Oracle’s committment to Sun Solaris and SPARC

7:11 pm OpenSolaris, Sun

Nice to see Oracle starting to come out of the woodwork on a few issues in the interim. Good strong statement for Sun’s existing customer and userbase, and headsup to IBM –

Go digg it!

12 Responses

  1. tth Says:

    Are they going to drop the brain-damaged MySQL thinggy ?

  2. Lukas Says:

    Had a good laugh – sorry, but it would be *impossible* for Oracle to do any
    worse than Sun does now, especially in the service and support department. And
    zfs really could use some stability and reliability improvements … ‘stop looking and start ganging’ and related hit us hard more than once.

    I look forward to a better sun experience and wish you all (honestly) good luck!

  3. Alejandro Says:

    What happen with MySQL?

  4. gman Says:

    Lukas: I disagree with you – Sun is widely known as providing the best paid support services. Yes there have been issues with Solaris’ old patching technology, but I fully expect IPS to fix that situation. I agree ZFS has had issues, but probably no more than any other relatively new file system of choice.
    tth: I don’t know – this ad is obviously about their commitment to Solaris and SPARC.

  5. Dave Says:

    Oh yeah 😀

    Pretty sure all the same The Register (Chris Mellor et al) and Steven J Vaugh Nicols etc and just about every other hack with a crystal ball on a slow news day will find some way to put a negative spin on this.

    Personally, I’m jazzed!

  6. Alberto Ruiz Says:

    Really happy to see that many of the folks I worked with are safe, not really surprised of any of those statements to be honest. Why would you buy Sun otherwise? 🙂

    I’m sort of excited to see what’s going to happen once the cogs are altogether 🙂

  7. P Diddy Says:

    Let’s be honest though, “spending more money on X than Sun does now” wouldn’t be all that difficult, and could mean as little as hiring one extra person!

  8. Tweets that mention Life is so good, it gets better every day » Blog Archive » Oracle’s committment to Sun Solaris and SPARC -- Topsy.com Says:

    […] This post was mentioned on Twitter by FURUHASHI Sadayuki, Forrest Xu, Shozo Takeoka, JocLuis Casiano and others. FURUHASHI Sadayuki said: RT @shigeyas: RT @SunBlogs: Oracle’s committment to Sun Solaris and SPARC http://bit.ly/QMyGX […]

  9. shayne Says:

    “Are they going to drop the brain-damaged MySQL thinggy ?”

    I should hope not. Brain Damaged or not, MySQL is a tight, fast, efficient and most importantly affordable DB thats served the low end admirably well. Oracles a great DB , but its generally out of both the price range and the philosophical (Open source) scope of a lot of installations.

    I dont care if they call it “Oracle MySQL” or whatever, as long as they keep it alive.

    Oracle now is in a position to capture the low end via MySQL by applying Oracle engineers expertise to it and really making it a winning proposition.
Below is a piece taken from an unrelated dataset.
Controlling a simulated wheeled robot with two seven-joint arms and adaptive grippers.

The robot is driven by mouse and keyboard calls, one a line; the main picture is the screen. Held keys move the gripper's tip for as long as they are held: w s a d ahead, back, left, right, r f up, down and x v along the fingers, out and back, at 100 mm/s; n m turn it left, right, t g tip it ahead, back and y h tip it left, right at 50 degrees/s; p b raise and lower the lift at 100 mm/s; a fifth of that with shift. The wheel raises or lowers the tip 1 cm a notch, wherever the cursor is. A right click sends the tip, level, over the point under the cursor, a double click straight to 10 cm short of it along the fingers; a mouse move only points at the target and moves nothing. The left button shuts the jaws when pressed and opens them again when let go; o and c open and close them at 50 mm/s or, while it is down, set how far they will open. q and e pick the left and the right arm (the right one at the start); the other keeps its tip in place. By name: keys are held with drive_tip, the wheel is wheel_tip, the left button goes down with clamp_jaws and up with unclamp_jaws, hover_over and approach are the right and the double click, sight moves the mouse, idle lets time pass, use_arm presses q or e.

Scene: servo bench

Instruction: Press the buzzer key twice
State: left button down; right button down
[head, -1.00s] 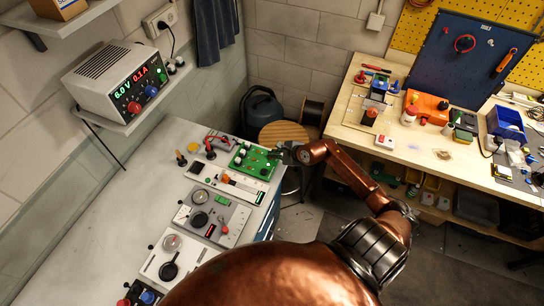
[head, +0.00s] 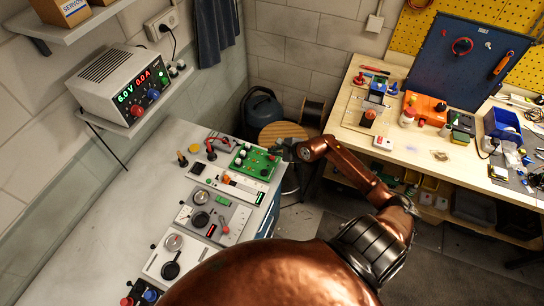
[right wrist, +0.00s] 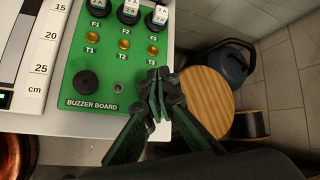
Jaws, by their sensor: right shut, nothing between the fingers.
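The green buzzer board (head: 257,161) lies near the far right corner of the grey bench. In the right wrist view, the board (right wrist: 97,73) shows the round black buzzer (right wrist: 87,82), three black fuse caps and three brass test points. My right gripper (head: 279,150) is at the board's right edge. In the wrist view, the gripper (right wrist: 158,92) is shut and empty, over the board's lower right corner. I cannot make out the buzzer key; the fingers cover that corner. I cannot tell whether the fingertips touch the board. My left gripper is not in view.
A power supply (head: 118,87) on a wall shelf reads 6.0 V and 0.0 A. Other panels (head: 212,216) line the bench beside the board. A round wooden stool (head: 283,132) stands past the bench edge. A wooden workbench (head: 345,135) is at the right.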

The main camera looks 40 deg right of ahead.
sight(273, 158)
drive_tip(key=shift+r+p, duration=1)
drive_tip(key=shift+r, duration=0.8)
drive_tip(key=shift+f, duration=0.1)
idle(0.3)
I hope they realise that.

  10. anonymous Says:

    I’ve heard stories of people who got the advice from their Sun partnered IT supplier/ISV’s, that Oracle was going to do just about the reverse of everything on that list.

    Assuming that was then FUD, how did that even start to spread?

    I know from some big companies that have already started investing time into a possible solaris replacement based on such advice. It seems a few months late for Oracle to respond to these rumours.

  11. Chris Samuel Says:

    Hmm, so I guess that’s the end of Sun in HPC where neither SPARC nor Solaris are of any use.. 🙁

  12. Che Says:

    To clear things up here is a great video if you have the time to listen. Zander and Larry having a chat very recently… http://cuddletech.com/blog/pivot/entry.php?id=1069

    To the above anon post that says “I know from some big companies that have already started investing time into a possible solaris replacement based on such advice.”

    wtf? This would have to be the most foolish things I have ever heard. Re-platforming would have to be one of the most expensive transition exercises I can think of right up there with physical data centre relocation. You would have to be totally out of your mind to begin such actions based upon a rumour alone…there is no doubt more to that story.